On Tue, 2002-11-12 at 21:55, Mark Knecht wrote:
Paul,
Thanks you (very much actually) for the clarifications. They are
extremely helpful.
It's no wonder no one can make any money being in business of selling
Linux software applications.
I do not see how a company could afford to invest in this area, short of
staying closed-source. Very difficult for them, so no wonder there are few
companies calling Linux developers.
Defining a business model that works in this environment will be an
interesting problem to solve. On to thinking about hardware...
Cheers,
Mark
-----Original Message-----
From: linux-audio-dev-admin(a)music.columbia.edu
[mailto:linux-audio-dev-admin@music.columbia.edu]On Behalf Of Paul Davis
Sent: Tuesday, November 12, 2002 7:06 PM
To: linux-audio-dev(a)music.columbia.edu
Subject: Re: [linux-audio-dev] image problem
Help me understand what libardour does exactly.
It may not be the way
the
code is arranged, but if I take the libardour
database and break it into
two
pieces, the audio stuff and the GUI, and I obey
the GPL for that code, why
FYI: libardour doesn't contain any GUI code at all, or have any notion
of any kind of UI at all.
does something that I write that links to it have
to be GPL'ed? My code is
my code. Paul's code is his. He's made the interface public. Does the GPL
license really say that if someone tries to talk to a piece of GPL'ed code
they have to make all of their work public also?

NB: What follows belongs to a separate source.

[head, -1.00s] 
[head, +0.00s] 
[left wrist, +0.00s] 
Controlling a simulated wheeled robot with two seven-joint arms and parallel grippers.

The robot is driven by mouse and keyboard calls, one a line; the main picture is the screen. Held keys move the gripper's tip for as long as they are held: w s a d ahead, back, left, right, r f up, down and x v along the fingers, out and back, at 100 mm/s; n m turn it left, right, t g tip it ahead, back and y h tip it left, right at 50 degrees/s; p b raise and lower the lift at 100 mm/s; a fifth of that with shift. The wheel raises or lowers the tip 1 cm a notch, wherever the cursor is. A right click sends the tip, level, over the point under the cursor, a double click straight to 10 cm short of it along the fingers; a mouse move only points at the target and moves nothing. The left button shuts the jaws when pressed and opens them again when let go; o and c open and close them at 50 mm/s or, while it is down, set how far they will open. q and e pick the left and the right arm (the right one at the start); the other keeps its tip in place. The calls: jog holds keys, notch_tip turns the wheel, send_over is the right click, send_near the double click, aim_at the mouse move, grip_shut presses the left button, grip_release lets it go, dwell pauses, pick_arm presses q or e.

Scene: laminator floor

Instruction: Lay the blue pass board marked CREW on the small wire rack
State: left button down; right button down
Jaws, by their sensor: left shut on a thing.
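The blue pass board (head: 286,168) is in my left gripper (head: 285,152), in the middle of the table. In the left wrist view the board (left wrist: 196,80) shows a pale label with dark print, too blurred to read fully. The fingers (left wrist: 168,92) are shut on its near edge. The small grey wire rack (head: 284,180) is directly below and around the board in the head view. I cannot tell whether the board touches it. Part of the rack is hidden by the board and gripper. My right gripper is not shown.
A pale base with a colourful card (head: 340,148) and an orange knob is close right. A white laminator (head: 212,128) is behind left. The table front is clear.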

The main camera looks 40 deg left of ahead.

"talk to" is a loose and inexact term.
if you link against a piece of GPL'ed code, and you distribute your
code, then your code must be made available under the GPL. it doesn't
matter whether you run-time, dynamically or statically link - if your
code makes explicit calls to code in the GPL'ed library, then you
can't release your code under anything except the GPL.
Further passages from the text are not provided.